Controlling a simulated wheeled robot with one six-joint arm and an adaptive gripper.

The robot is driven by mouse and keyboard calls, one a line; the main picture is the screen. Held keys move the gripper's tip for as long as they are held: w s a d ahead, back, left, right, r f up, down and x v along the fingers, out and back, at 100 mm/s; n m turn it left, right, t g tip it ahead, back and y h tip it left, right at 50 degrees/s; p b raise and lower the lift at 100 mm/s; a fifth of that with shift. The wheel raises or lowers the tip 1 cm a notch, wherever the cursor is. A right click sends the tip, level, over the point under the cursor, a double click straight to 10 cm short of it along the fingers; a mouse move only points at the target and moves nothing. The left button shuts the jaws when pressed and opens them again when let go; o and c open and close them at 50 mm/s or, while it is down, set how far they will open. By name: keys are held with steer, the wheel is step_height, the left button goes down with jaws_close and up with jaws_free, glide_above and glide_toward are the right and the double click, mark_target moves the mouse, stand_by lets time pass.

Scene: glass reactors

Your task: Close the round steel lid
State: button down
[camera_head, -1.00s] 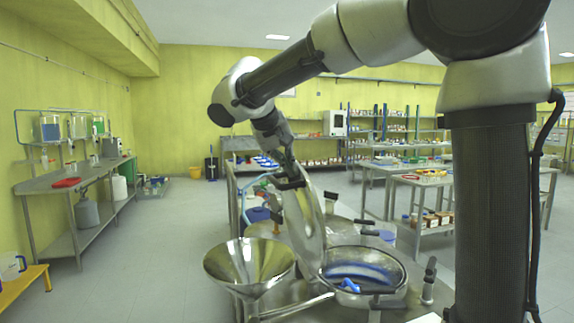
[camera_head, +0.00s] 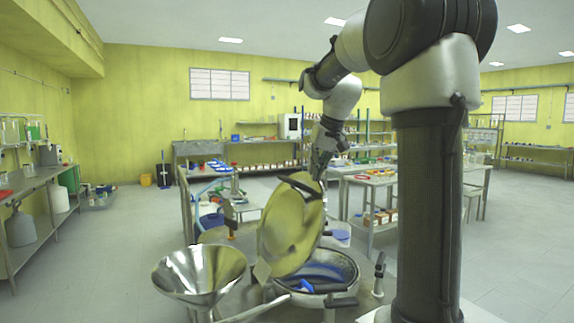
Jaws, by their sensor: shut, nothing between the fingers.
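The round steel lid (camera_head: 290,236) stands tilted up and open on the left side of the round reactor opening (camera_head: 347,264). Its broad face shows, and a dark handle (camera_head: 300,184) sits at its upper edge. The opening is uncovered, with something blue inside. My gripper (camera_head: 319,174) is at the lid's upper right edge, beside the handle. It is shut with nothing held. Its fingertips are small and partly lost against the lid, so I cannot tell whether they touch it.
A steel funnel (camera_head: 200,272) stands left of the opening. A dark-handled clamp (camera_head: 379,272) stands upright at its right, and another dark handle (camera_head: 341,302) lies at its front rim. Benches and shelves stand behind. The floor at left is free.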

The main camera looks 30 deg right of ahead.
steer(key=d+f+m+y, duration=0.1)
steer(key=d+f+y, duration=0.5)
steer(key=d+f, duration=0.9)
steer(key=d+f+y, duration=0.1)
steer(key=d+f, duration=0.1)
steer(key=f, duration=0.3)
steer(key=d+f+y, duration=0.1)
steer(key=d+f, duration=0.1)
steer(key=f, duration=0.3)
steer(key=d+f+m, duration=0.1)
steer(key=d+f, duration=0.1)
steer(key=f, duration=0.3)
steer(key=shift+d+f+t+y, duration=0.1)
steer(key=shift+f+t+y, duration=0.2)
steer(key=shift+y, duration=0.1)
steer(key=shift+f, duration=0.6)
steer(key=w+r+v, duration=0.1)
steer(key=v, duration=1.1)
==================================================
__Exercise task__
Copy the material shown above in full and exactly. Skip the pictures.

__Exercise result__
Controlling a simulated wheeled robot with one six-joint arm and an adaptive gripper.

The robot is driven by mouse and keyboard calls, one a line; the main picture is the screen. Held keys move the gripper's tip for as long as they are held: w s a d ahead, back, left, right, r f up, down and x v along the fingers, out and back, at 100 mm/s; n m turn it left, right, t g tip it ahead, back and y h tip it left, right at 50 degrees/s; p b raise and lower the lift at 100 mm/s; a fifth of that with shift. The wheel raises or lowers the tip 1 cm a notch, wherever the cursor is. A right click sends the tip, level, over the point under the cursor, a double click straight to 10 cm short of it along the fingers; a mouse move only points at the target and moves nothing. The left button shuts the jaws when pressed and opens them again when let go; o and c open and close them at 50 mm/s or, while it is down, set how far they will open. By name: keys are held with steer, the wheel is step_height, the left button goes down with jaws_close and up with jaws_free, glide_above and glide_toward are the right and the double click, mark_target moves the mouse, stand_by lets time pass.

Scene: glass reactors

Your task: Close the round steel lid
State: button down
[camera_head, -1.00s] 
[camera_head, +0.00s] 
Jaws, by their sensor: shut, nothing between the fingers.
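The round steel lid (camera_head: 290,236) stands tilted up and open on the left side of the round reactor opening (camera_head: 347,264). Its broad face shows, and a dark handle (camera_head: 300,184) sits at its upper edge. The opening is uncovered, with something blue inside. My gripper (camera_head: 319,174) is at the lid's upper right edge, beside the handle. It is shut with nothing held. Its fingertips are small and partly lost against the lid, so I cannot tell whether they touch it.
A steel funnel (camera_head: 200,272) stands left of the opening. A dark-handled clamp (camera_head: 379,272) stands upright at its right, and another dark handle (camera_head: 341,302) lies at its front rim. Benches and shelves stand behind. The floor at left is free.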

The main camera looks 30 deg right of ahead.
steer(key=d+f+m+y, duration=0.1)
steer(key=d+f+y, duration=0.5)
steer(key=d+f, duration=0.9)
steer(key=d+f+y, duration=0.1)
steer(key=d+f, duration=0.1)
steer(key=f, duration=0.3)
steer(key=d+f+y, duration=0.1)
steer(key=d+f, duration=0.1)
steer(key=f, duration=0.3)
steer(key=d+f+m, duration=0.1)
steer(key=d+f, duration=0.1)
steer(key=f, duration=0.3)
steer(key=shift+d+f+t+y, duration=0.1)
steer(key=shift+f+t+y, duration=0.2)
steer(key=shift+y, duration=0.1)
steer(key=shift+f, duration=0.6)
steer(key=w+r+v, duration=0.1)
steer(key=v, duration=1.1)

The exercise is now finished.